For its part, modern South Korea was built to a significant degree by wartime collaborators of the Japanese, most famously including Park Chung-hee, the father of the current president, Mrs. Park. Indeed, the elder Park adopted a Japanese name and served as an officer in the Japanese Imperial Army, and was a close ally of Abe’s grandfather, Kishi. But the treatment of this history remains anything but forthright in South Korea.

As the uncontested instigator of world war in Asia in the 1930s, it is incumbent on Japan to keep trying to nudge its neighbors toward greater conciliation in the future. Mr. Abe’s evasions have unnecessarily made things worse.

Speaking to a joint session of Congress in April, he did two things that any Japanese leader’s statements toward Asia should be judged by. By evoking famous battles of World War II, like Pearl Harbor, Bataan and Iwo Jima, as he proclaimed “deep repentance” over the past, Mr. Abe put a name to some of the worst chapters of an awful past, rather than resting on vague and evasive formulations, as he did in speaking to Asia last week.
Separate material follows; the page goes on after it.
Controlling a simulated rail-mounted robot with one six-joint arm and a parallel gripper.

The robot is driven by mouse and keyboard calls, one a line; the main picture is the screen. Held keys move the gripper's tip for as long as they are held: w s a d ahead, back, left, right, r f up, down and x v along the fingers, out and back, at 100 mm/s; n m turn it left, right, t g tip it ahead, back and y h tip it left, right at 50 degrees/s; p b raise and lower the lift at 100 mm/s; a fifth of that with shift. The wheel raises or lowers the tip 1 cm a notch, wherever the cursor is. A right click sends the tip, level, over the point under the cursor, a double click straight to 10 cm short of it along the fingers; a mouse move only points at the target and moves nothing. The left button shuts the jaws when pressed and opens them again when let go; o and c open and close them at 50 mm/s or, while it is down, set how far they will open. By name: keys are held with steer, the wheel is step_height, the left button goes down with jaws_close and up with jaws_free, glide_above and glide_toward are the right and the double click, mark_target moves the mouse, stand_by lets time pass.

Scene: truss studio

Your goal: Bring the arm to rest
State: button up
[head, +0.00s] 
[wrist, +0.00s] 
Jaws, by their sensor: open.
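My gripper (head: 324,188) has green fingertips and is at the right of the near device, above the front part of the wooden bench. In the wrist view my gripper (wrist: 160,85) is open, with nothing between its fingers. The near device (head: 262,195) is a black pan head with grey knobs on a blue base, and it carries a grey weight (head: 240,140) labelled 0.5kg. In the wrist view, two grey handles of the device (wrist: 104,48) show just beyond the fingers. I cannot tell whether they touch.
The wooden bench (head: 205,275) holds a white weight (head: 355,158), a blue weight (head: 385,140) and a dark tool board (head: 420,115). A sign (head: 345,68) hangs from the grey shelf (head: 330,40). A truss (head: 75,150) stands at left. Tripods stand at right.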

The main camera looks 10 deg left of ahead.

He also spoke movingly in Washington about the friendship that blossomed between a defeated Japan and a victorious United States. This vital element has been largely missing from the speeches of recent Japanese leaders to Asians about their shared history.

Mr. Abe is correct that future generations of Japanese may tire of constantly being told to take responsibility for long-past events. Where he is wrong is in conveying a grudging attitude. There is no quick and neat way to neutralize the venoms of the past, but the shortest path toward reconciliation is one that replaces denial and self-justification with an acceptance of responsibility and a hand extended in friendship.

Howard W. French, a former New York Times correspondent and an associate professor of journalism at Columbia University, is the author of China’s Second Continent: How a Million Migrants Are Building a New Empire in Africa.